- To be done -
Copy out the data below from the line containing "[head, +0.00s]" to the line containing "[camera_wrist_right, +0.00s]", both lines included, with all images left out.

- Items listed in a dataset -
>> start
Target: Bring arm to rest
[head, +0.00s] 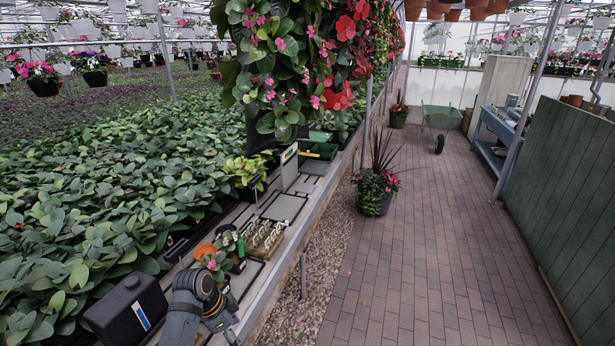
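My left arm (194,290) comes in at the bottom left, folded over the front end of the long bench (262,292). Its end with the left gripper (229,334) points down at the bottom edge of the head view. The fingers are small and partly cut off, so I cannot tell whether they are open or shut. I see nothing held there. My right arm and gripper are not in view.
A black box (127,308) stands left of my arm. A small potted pink flower (212,264), an orange dish (204,251) and a rack of white labels (262,238) are close beyond it.

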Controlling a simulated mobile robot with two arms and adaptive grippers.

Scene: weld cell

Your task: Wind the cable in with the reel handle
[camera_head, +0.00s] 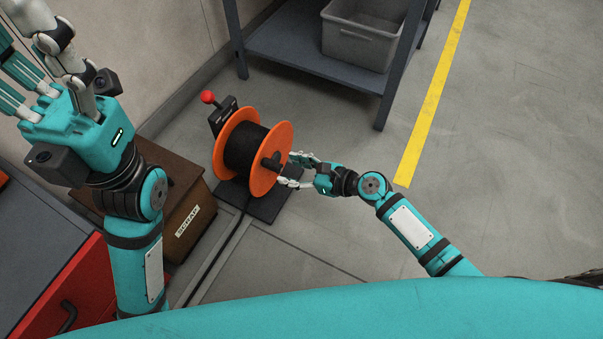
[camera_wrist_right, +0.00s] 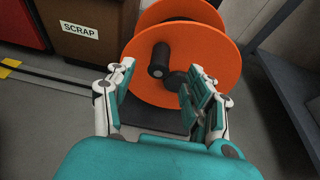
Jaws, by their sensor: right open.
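The cable reel has two orange flanges (camera_head: 268,178) with black cable (camera_head: 243,148) wound between them, and stands on a dark base plate (camera_head: 262,207). The reel handle, a black crank with a stub grip (camera_wrist_right: 158,62), sticks out from the near flange's hub. A black cable run (camera_head: 222,252) lies along the floor from the base. My right gripper (camera_head: 294,171) is open at the near flange. In the right wrist view its fingers (camera_wrist_right: 158,84) stand apart, with the handle beyond and between them. My left gripper (camera_head: 52,88) is raised at upper left, fingers apart, empty.
A red-knobbed lever (camera_head: 208,97) stands behind the reel. A brown SCRAP box (camera_head: 185,212) and a red cabinet (camera_head: 75,285) are at left. A metal shelf (camera_head: 290,52) with a grey bin (camera_head: 360,45) is behind. Floor right of the yellow line (camera_head: 432,95) is clear.
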>> end
- Complete response -
[head, +0.00s] 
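My left arm (194,290) comes in at the bottom left, folded over the front end of the long bench (262,292). Its end with the left gripper (229,334) points down at the bottom edge of the head view. The fingers are small and partly cut off, so I cannot tell whether they are open or shut. I see nothing held there. My right arm and gripper are not in view.
A black box (127,308) stands left of my arm. A small potted pink flower (212,264), an orange dish (204,251) and a rack of white labels (262,238) are close beyond it.

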Controlling a simulated mobile robot with two arms and adaptive grippers.

Scene: weld cell

Your task: Wind the cable in with the reel handle
[camera_head, +0.00s] 
[camera_wrist_right, +0.00s] 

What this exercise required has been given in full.